→ **Set problem**
Quote word for word the lines below, beginning with the first and ending with the one that has "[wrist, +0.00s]". Drop the pictures.

→ **Information supplied**
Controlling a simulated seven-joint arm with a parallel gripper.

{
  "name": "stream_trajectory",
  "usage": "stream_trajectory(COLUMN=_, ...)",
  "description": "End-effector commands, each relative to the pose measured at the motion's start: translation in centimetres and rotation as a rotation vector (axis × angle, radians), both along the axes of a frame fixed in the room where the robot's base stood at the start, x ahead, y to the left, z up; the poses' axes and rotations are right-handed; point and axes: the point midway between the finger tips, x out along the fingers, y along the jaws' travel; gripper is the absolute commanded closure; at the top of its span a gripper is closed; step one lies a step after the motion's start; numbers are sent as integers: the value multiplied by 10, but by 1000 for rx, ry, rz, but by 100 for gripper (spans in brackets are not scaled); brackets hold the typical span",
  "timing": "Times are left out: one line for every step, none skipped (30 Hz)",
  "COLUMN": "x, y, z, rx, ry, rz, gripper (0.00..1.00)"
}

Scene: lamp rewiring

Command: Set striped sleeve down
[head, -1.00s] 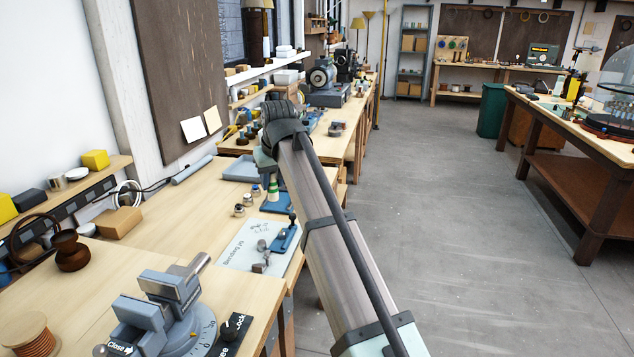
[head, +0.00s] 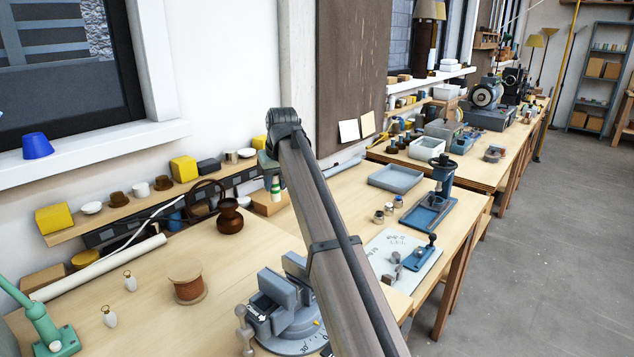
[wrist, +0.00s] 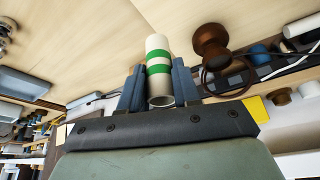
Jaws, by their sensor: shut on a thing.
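The striped sleeve (wrist: 158,68) is a cream tube with green bands. In the wrist view it stands between the two blue-grey fingers of my gripper (wrist: 159,88), which are shut on it. In the head view, the sleeve (head: 275,188) hangs roughly upright below my gripper (head: 270,165), in front of the cardboard box and right of the dark brown vase. It appears held above the bench; the exact gap under it cannot be told. My arm hides part of the bench.
The brown vase (head: 230,217) and cardboard box (head: 268,204) are close by. The vise (head: 285,305), copper spool (head: 187,287), blue-grey tray (head: 396,178) and blue press (head: 436,198) occupy the bench. Bare wood shows around the spool and right of the vase.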

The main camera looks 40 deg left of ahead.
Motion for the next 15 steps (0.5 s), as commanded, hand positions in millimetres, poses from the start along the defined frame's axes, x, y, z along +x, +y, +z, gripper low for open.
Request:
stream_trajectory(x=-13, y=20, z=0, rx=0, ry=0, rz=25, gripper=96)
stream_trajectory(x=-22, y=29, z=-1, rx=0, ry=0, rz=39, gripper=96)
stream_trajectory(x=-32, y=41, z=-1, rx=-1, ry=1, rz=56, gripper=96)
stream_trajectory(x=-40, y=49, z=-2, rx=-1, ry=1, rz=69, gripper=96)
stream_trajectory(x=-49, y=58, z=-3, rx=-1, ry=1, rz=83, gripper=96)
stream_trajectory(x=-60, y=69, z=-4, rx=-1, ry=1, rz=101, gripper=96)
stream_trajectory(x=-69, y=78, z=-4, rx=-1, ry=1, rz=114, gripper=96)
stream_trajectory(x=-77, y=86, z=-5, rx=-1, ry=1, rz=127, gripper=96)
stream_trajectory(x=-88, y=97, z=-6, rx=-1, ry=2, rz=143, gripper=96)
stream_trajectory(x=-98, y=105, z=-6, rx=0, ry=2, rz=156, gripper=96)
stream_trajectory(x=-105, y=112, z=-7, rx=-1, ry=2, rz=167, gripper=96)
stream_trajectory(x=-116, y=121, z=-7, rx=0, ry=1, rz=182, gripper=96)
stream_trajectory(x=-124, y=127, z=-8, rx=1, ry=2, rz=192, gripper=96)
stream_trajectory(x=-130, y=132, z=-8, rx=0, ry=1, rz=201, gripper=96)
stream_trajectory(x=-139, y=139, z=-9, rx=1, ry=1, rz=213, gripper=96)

→ **Response**
Controlling a simulated seven-joint arm with a parallel gripper.

{
  "name": "stream_trajectory",
  "usage": "stream_trajectory(COLUMN=_, ...)",
  "description": "End-effector commands, each relative to the pose measured at the motion's start: translation in centimetres and rotation as a rotation vector (axis × angle, radians), both along the axes of a frame fixed in the room where the robot's base stood at the start, x ahead, y to the left, z up; the poses' axes and rotations are right-handed; point and axes: the point midway between the finger tips, x out along the fingers, y along the jaws' travel; gripper is the absolute commanded closure; at the top of its span a gripper is closed; step one lies a step after the motion's start; numbers are sent as integers: the value multiplied by 10, but by 1000 for rx, ry, rz, but by 100 for gripper (spans in brackets are not scaled); brackets hold the typical span",
  "timing": "Times are left out: one line for every step, none skipped (30 Hz)",
  "COLUMN": "x, y, z, rx, ry, rz, gripper (0.00..1.00)"
}

Scene: lamp rewiring

Command: Set striped sleeve down
[head, -1.00s] 
[head, +0.00s] 
[wrist, +0.00s] 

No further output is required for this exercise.